Di sera va in giro rubando la giacca ai passanti nelle strade solitarie di montagna. Utilizza un trucco “cinematografico”.
Si presenta come regista in cerca di attori; propone un provino consistente nel mettere la giacca nel portabagagli della macchina e recitare la battuta «Giuro di non indossare mai più una giacca in vita mia».
Molti accettano: un provino per un film non si rifiuta. I giovani mettono la giacca nel portabagagli, recitano la battuta, la macchina parte lasciando sbigottiti gli aspiranti attori.
La follia ha fatto un passo avanti. La trovata rivela il senso dell’umorismo di Quentin Dupieux, che un po’ fa sul serio, un po’ gioca con il personaggio.
Continuano i gesti assurdi di Georges. Ruba il cappello di pelle a un morto; si fa prestare un po’ di soldi da Denise coinvolgendola nel montaggio e nella “produzione del film”; compra gli stivali di pelle di daino. La ragazza gli regala un paio di pantaloni di pelle di daino. È attratta dalla follia di Georges: vuole montare il film; guarda le scene degli aspiranti attori derubati ed è entusiasta. Ha capito che Georges le racconta anche delle balle ma non rinuncia al sogno.
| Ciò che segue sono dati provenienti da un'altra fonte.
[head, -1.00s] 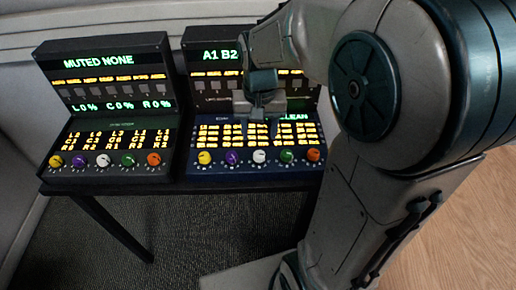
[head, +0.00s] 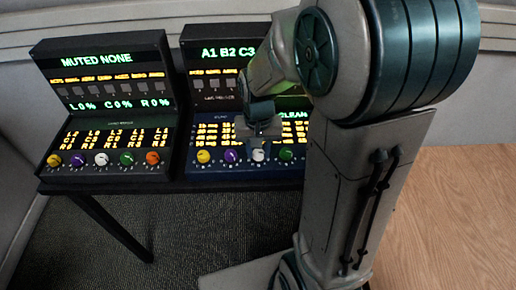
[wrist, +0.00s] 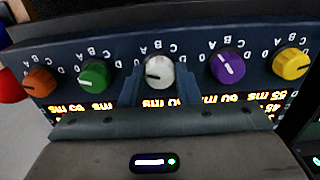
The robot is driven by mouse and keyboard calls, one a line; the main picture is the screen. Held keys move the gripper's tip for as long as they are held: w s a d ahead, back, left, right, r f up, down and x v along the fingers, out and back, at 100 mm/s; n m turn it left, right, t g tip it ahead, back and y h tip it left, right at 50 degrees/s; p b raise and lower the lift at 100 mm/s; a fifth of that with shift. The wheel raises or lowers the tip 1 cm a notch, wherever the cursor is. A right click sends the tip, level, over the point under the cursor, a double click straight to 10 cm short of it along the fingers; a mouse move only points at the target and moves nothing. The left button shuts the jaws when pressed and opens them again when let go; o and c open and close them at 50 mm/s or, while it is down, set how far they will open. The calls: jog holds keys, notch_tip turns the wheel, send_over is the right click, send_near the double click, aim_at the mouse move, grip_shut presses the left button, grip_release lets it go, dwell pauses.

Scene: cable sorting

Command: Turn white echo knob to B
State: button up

Ora la follia è condivisa: Denise chiede scene più forti, vuole vedere scorrere il sangue.
Il sangue scorre, abbondante (lo immaginiamo) perché l’uomo non usa più il trucco “cinematografico” per rubare la giacca alle persone che incontra; è un sistema troppo lento. Per fare prima le uccide utilizzando una specie di spada che si è procurato. Uccide a colpi di fendente chiunque incontra nelle strade solitarie di montagna, poi sottrae la giacca al morto. Va a cercare le vittime all’uscita dei cinema, dopo l’ultimo spettacolo: realizza (rende reali) gli incubi che gli spettatori hanno visto rappresentati sullo schermo.
Georges fa scavare una buca nella quale seppellisce le giacche che ha sottratto alle vittime. Riprende tutto con la telecamera e dà le riprese alla ragazza per il montaggio.
Denise, sempre più entusiasta e partecipe del progetto, trova altri soldi per completare il film. Ora i folli sono due.
Insieme comprano guanti di pelle di daino al cento per cento. Georges dice al giovane commesso che gli fa presente la possibilità di comprare guanti più economici: «Le sembro uno che indossa il sintetico?». La ragazza aggiunge, rivolgendosi al giovane, che rimane interdetto: «Lui è uno che fa strage».
Georges vuole farsi riprendere così, vestito interamente di pelle di daino: giacca, pantaloni, stivali, cappello, guanti. È felice, corre nel prato, allarga le braccia, ripetutamente grida «Riprendimi, registra!».
Accade una svolta casuale, come sono casuali le svolte nella vita e nel cinema. Georges, che ha ripreso la sua follia, da regista diventa personaggio. Denise, addetta al montaggio, diventa regista. Noi non sappiamo se abbiamo visto il film di Georges, il film di Denise o il film di Quentin Dupieux.